November 07, 2012
Is Government a Lousy Venture Capitalist?
Government investment was instrumental to the development of technologies such as the microchip and the Internet.
In response to evidence that the government played a critical role in creating the technologies of the shale gas revolution, some thoughtful conservatives have responded that it is the exception that proves the rule. "One success does not a champion make," writes American Enterprise Institute's Ken Green.
The main problem for our argument, Green writes, is that academic research shows no relationship between public R&D spending and economic growth. The government is what former Obama adviser Larry Summers said it was: "a lousy venture capitalist."

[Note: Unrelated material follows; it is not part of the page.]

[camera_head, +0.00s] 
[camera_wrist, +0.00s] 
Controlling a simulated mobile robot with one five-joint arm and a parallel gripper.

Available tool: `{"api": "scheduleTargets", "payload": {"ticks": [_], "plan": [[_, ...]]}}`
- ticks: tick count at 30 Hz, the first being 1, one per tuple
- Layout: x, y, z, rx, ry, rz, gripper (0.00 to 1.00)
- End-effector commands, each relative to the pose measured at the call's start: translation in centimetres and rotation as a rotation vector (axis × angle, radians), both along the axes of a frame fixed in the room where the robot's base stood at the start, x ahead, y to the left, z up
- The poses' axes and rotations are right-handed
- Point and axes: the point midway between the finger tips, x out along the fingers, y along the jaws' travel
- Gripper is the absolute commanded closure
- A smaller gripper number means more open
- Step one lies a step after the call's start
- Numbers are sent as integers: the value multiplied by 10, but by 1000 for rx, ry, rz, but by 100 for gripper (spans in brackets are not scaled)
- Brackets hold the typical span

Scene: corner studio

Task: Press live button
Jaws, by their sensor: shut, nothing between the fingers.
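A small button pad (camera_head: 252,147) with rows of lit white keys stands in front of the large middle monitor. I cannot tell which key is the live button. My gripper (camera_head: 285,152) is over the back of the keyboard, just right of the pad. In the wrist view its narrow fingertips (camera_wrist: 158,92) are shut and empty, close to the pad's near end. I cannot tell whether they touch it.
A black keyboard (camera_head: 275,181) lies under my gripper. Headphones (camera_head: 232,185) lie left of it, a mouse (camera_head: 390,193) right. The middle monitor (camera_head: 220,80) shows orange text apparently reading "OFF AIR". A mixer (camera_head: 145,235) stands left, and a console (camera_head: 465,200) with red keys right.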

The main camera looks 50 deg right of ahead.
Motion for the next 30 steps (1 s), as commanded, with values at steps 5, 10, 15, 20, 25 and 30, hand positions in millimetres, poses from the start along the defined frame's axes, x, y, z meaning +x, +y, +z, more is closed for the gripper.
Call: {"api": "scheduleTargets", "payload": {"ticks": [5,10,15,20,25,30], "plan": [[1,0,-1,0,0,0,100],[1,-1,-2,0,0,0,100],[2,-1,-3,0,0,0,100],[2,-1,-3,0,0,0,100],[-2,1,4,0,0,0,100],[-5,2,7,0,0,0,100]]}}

Now, in a cover story for the Sunday Insight section of the San Francisco Chronicle, Breakthrough Institute co-founders Michael Shellenberger and Ted Nordhaus point out an essential flaw in analyses purporting to show no relationship between public funding for innovation and economic growth. It takes decades for critical technologies -- especially "general purpose" technologies like microchips and the Internet -- to add to economic growth. Researchers have been comparing 1960s apples to 1990s oranges.
Since the 1950s, most economists have recognized that over 80 percent of economic growth is from technological change -- and that the biggest change comes from what are called "general purpose" technologies, like microchips and the Internet, that find their way into all sorts of new applications, increasing productivity across large swaths of the economy.
Heretical as it may sound, market competition has not been the primary driver of world-changing innovations. There was no market for microchips when the Air Force and later NASA in the 1950s and 1960s contracted with companies to make microchips -- and loaned them money to build factories. It would take until the 1980s for personal computers to take off, and until 1990 for their increases in labor productivity to translate into economic growth (accounting for much of the post-1990s economic boom).
Same story for the Internet. In the 1960s, there was no commercial interest to link computer networks. But the DoD wanted to make it easy for its researchers to communicate, and in 1968 contracted with BBN (now part of Raytheon) to create the protocols for computers networks to efficiently route information in packets. It took 25 years for the Internet to become commercially viable, and until the early 2000s for the Internet to add 0.25 to 0.5 percent to annual U.S. economic growth.
Given how much time and money major technological innovations take, it's little wonder that government increasingly plays a leading role. And the decline of the big monopolies like Xerox and AT&T, which funded significant new innovations in the post-war period, makes public funding for innovation all the more important.
The long-term decline in public innovation spending thus occurs at our peril. Private companies competing for market share still innovate around the edges -- creating incrementally better jet planes and smart phones. But if we want the big technological revolutions that are crucial to rapid growth and rising prosperity, we must renew America's historic commitment to innovation.